• The exercise: Write the data below out exactly as it stands. Do not include the pictures.
***** Data records
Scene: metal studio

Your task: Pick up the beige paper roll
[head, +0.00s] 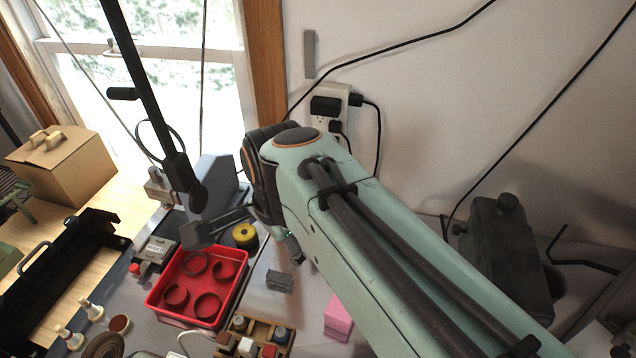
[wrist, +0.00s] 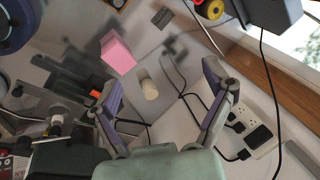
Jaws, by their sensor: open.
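The beige paper roll (wrist: 149,88) shows in the wrist view as a small pale cylinder on the grey work surface, left of the picture's middle. My gripper (wrist: 165,86) is open, with its two fingers spread apart. The roll appears between the fingers in that view, nearer the left one, and nothing is held. How far the fingertips are from it is hard to judge. In the head view I cannot make out the roll; my teal arm covers much of that area.
A pink block (wrist: 117,54) stands near the roll; it also shows in the head view (head: 338,318). A small grey block (head: 280,281), a red tray (head: 183,322) with rings and a yellow roll (head: 245,235) lie left of my arm. Wall outlets (wrist: 247,124) and cables are close by.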

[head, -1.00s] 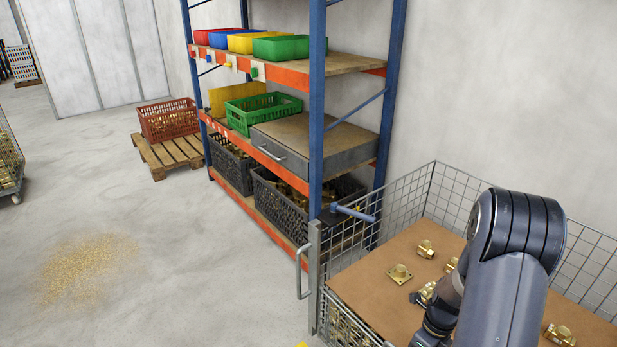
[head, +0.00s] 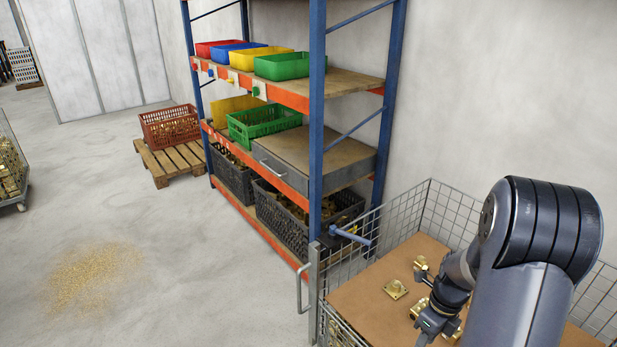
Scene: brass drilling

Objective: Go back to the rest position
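My arm reaches in from the lower right over a wire mesh cage (head: 400,212). Its wrist points down, with my gripper (head: 430,326) low over the brown board (head: 372,290) in the cage. The fingertips are small and partly hidden, so I cannot tell whether they are open or shut, or whether they hold anything. A square-flanged brass fitting (head: 396,289) lies on the board left of the gripper. Another brass fitting (head: 420,263) lies farther back, and more brass shows right beside the gripper. My arm hides the right part of the board.
A blue and orange rack (head: 317,130) with coloured bins stands behind the cage. A blue-handled latch (head: 350,235) sits at the cage's corner post. A red crate (head: 170,127) rests on a pallet (head: 172,160). Brass chips (head: 95,280) lie on the otherwise clear floor at left.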

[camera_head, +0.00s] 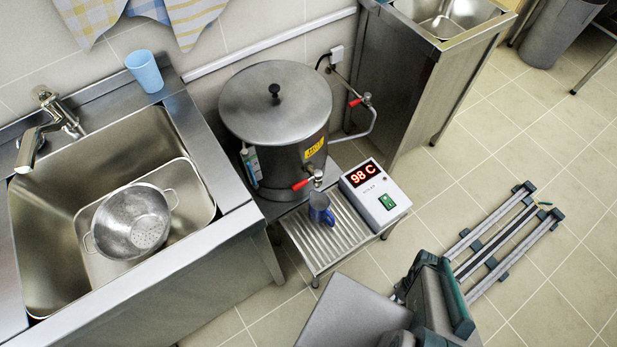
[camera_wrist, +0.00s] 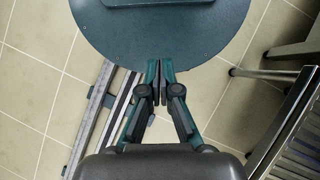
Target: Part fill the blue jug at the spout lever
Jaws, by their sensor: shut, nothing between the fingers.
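The blue jug (camera_head: 321,208) stands upright on the ribbed drip tray (camera_head: 330,240), close below the spout of the steel stockpot (camera_head: 276,110). The spout lever (camera_head: 302,184) has a red handle and sits low on the pot's front. I cannot tell the level inside the jug. My gripper (camera_wrist: 160,68) shows in the wrist view with its fingertips together, empty, over my own base and the floor. It is well apart from the jug, and its fingers cannot be made out in the head view.
A control box (camera_head: 375,195) reading "98 C" stands right of the jug.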

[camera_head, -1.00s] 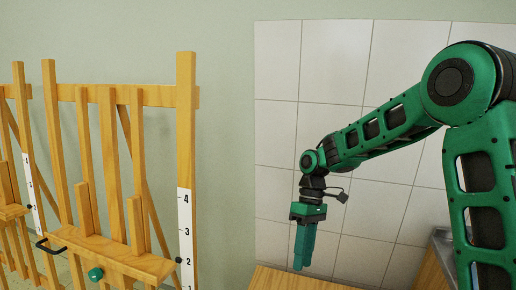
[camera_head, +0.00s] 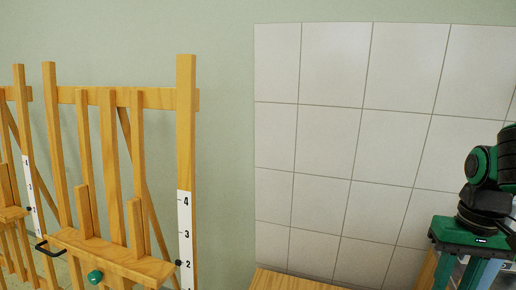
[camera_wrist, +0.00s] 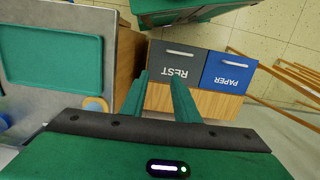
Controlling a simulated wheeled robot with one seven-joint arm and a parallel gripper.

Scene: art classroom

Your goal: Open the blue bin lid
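The blue bin lid (camera_wrist: 222,70), marked PAPER with a pale bar handle (camera_wrist: 237,65), is right of centre in the wrist view and looks shut on its wooden bin. The head view does not show it. My gripper (camera_wrist: 158,76) has its two green fingers apart with nothing between them. Its fingertips appear over the left edge of the grey lid, left of the blue lid and apart from it in the picture. My gripper also shows at the right edge of the head view (camera_head: 464,272), pointing down.
A grey lid (camera_wrist: 168,64) marked REST adjoins the blue one. A grey counter (camera_wrist: 110,60) with a teal tray (camera_wrist: 50,48) is at left in the wrist view. Wooden legs stand right of the bins. Wooden easels (camera_head: 110,95) stand at left in the head view.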

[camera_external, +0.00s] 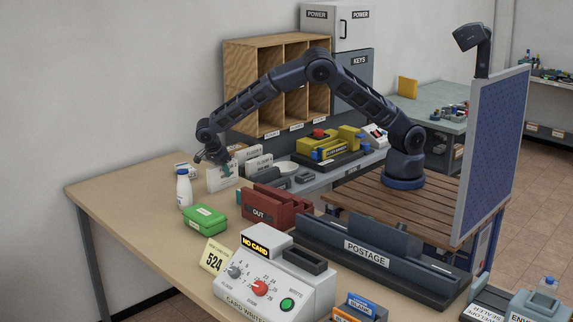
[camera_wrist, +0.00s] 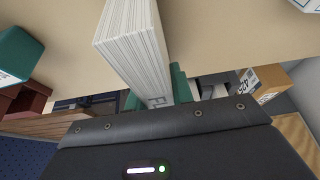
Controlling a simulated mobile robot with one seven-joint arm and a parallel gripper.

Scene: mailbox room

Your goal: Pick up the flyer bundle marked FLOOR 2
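A white flyer bundle (camera_external: 222,178) with a teal picture on its face is under my gripper (camera_external: 214,156) near the back left of the table. In the wrist view this bundle (camera_wrist: 130,40) is a thick stack of sheets between my gripper's green finger pads (camera_wrist: 155,94). Both pads appear to press on its sides. Its label shows only the start of "FL"; the floor number is hidden. Two more white bundles, one (camera_external: 245,154) behind and one (camera_external: 259,164) to the right, carry FLOOR-type labels too small to read.
A white bottle (camera_external: 184,188) and a green box (camera_external: 205,217) stand left of and in front of the bundle. A red OUT tray (camera_external: 276,208) is to the right. A wooden pigeonhole shelf (camera_external: 238,78) is behind. The table's left front is clear.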

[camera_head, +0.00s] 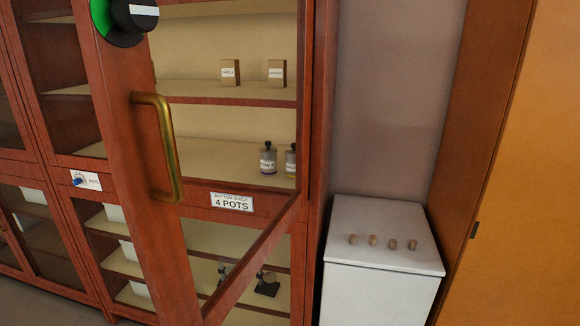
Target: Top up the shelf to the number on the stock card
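The stock card (232,202) reads "BOTTOM SHELF 4 POTS" and sits on the rail below the upper part of the wooden cabinet. On the bottom shelf (215,160) above it, two small labelled pots with dark tops show: a left pot (268,160) and a right pot (290,163). The right pot is partly cut off by the door frame, and whatever stands behind that frame is hidden. The glass cabinet door, with a brass handle (160,145), appears to stand ajar, hinged at the right.
Two small boxes (230,72) (277,72) stand on the shelf above. A white unit (380,285) at right has several small tan pieces (373,240) on top. Dark stands (267,284) show in the lower cupboard.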

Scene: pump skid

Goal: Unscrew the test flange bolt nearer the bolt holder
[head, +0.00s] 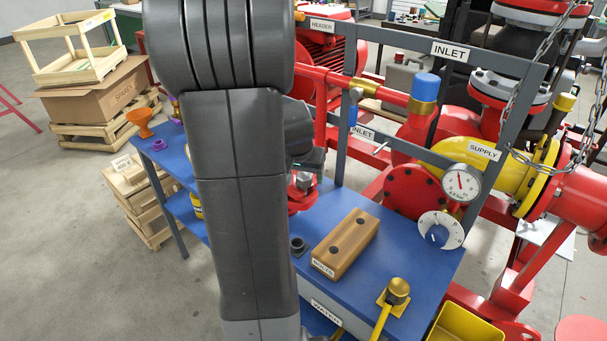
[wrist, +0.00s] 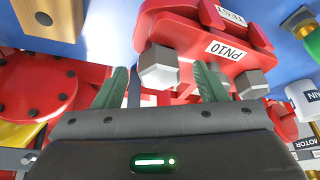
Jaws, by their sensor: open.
**********
• Solution to the problem:
Scene: metal studio

Your task: Pick up the beige paper roll
[head, +0.00s] 
[wrist, +0.00s] 
Jaws, by their sensor: open.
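The beige paper roll (wrist: 149,88) shows in the wrist view as a small pale cylinder on the grey work surface, left of the picture's middle. My gripper (wrist: 165,86) is open, with its two fingers spread apart. The roll appears between the fingers in that view, nearer the left one, and nothing is held. How far the fingertips are from it is hard to judge. In the head view I cannot make out the roll; my teal arm covers much of that area.
A pink block (wrist: 117,54) stands near the roll; it also shows in the head view (head: 338,318). A small grey block (head: 280,281), a red tray (head: 183,322) with rings and a yellow roll (head: 245,235) lie left of my arm. Wall outlets (wrist: 247,124) and cables are close by.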

[head, -1.00s] 
[head, +0.00s] 
Scene: brass drilling

Objective: Go back to the rest position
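My arm reaches in from the lower right over a wire mesh cage (head: 400,212). Its wrist points down, with my gripper (head: 430,326) low over the brown board (head: 372,290) in the cage. The fingertips are small and partly hidden, so I cannot tell whether they are open or shut, or whether they hold anything. A square-flanged brass fitting (head: 396,289) lies on the board left of the gripper. Another brass fitting (head: 420,263) lies farther back, and more brass shows right beside the gripper. My arm hides the right part of the board.
A blue and orange rack (head: 317,130) with coloured bins stands behind the cage. A blue-handled latch (head: 350,235) sits at the cage's corner post. A red crate (head: 170,127) rests on a pallet (head: 172,160). Brass chips (head: 95,280) lie on the otherwise clear floor at left.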

[camera_head, +0.00s] 
[camera_wrist, +0.00s] 
Target: Part fill the blue jug at the spout lever
Jaws, by their sensor: shut, nothing between the fingers.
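The blue jug (camera_head: 321,208) stands upright on the ribbed drip tray (camera_head: 330,240), close below the spout of the steel stockpot (camera_head: 276,110). The spout lever (camera_head: 302,184) has a red handle and sits low on the pot's front. I cannot tell the level inside the jug. My gripper (camera_wrist: 160,68) shows in the wrist view with its fingertips together, empty, over my own base and the floor. It is well apart from the jug, and its fingers cannot be made out in the head view.
A control box (camera_head: 375,195) reading "98 C" stands right of the jug.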

[camera_head, -1.00s] 
[camera_head, +0.00s] 
[camera_wrist, +0.00s] 
Controlling a simulated wheeled robot with one seven-joint arm and a parallel gripper.

Scene: art classroom

Your goal: Open the blue bin lid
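The blue bin lid (camera_wrist: 222,70), marked PAPER with a pale bar handle (camera_wrist: 237,65), is right of centre in the wrist view and looks shut on its wooden bin. The head view does not show it. My gripper (camera_wrist: 158,76) has its two green fingers apart with nothing between them. Its fingertips appear over the left edge of the grey lid, left of the blue lid and apart from it in the picture. My gripper also shows at the right edge of the head view (camera_head: 464,272), pointing down.
A grey lid (camera_wrist: 168,64) marked REST adjoins the blue one. A grey counter (camera_wrist: 110,60) with a teal tray (camera_wrist: 50,48) is at left in the wrist view. Wooden legs stand right of the bins. Wooden easels (camera_head: 110,95) stand at left in the head view.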

[camera_external, +0.00s] 
[camera_wrist, +0.00s] 
Controlling a simulated mobile robot with one seven-joint arm and a parallel gripper.

Scene: mailbox room

Your goal: Pick up the flyer bundle marked FLOOR 2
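A white flyer bundle (camera_external: 222,178) with a teal picture on its face is under my gripper (camera_external: 214,156) near the back left of the table. In the wrist view this bundle (camera_wrist: 130,40) is a thick stack of sheets between my gripper's green finger pads (camera_wrist: 155,94). Both pads appear to press on its sides. Its label shows only the start of "FL"; the floor number is hidden. Two more white bundles, one (camera_external: 245,154) behind and one (camera_external: 259,164) to the right, carry FLOOR-type labels too small to read.
A white bottle (camera_external: 184,188) and a green box (camera_external: 205,217) stand left of and in front of the bundle. A red OUT tray (camera_external: 276,208) is to the right. A wooden pigeonhole shelf (camera_external: 238,78) is behind. The table's left front is clear.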

[camera_head, +0.00s] 
Target: Top up the shelf to the number on the stock card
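The stock card (232,202) reads "BOTTOM SHELF 4 POTS" and sits on the rail below the upper part of the wooden cabinet. On the bottom shelf (215,160) above it, two small labelled pots with dark tops show: a left pot (268,160) and a right pot (290,163). The right pot is partly cut off by the door frame, and whatever stands behind that frame is hidden. The glass cabinet door, with a brass handle (160,145), appears to stand ajar, hinged at the right.
Two small boxes (230,72) (277,72) stand on the shelf above. A white unit (380,285) at right has several small tan pieces (373,240) on top. Dark stands (267,284) show in the lower cupboard.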

Scene: pump skid

Goal: Unscrew the test flange bolt nearer the bolt holder
[head, +0.00s] 
[wrist, +0.00s] 
Jaws, by their sensor: open.

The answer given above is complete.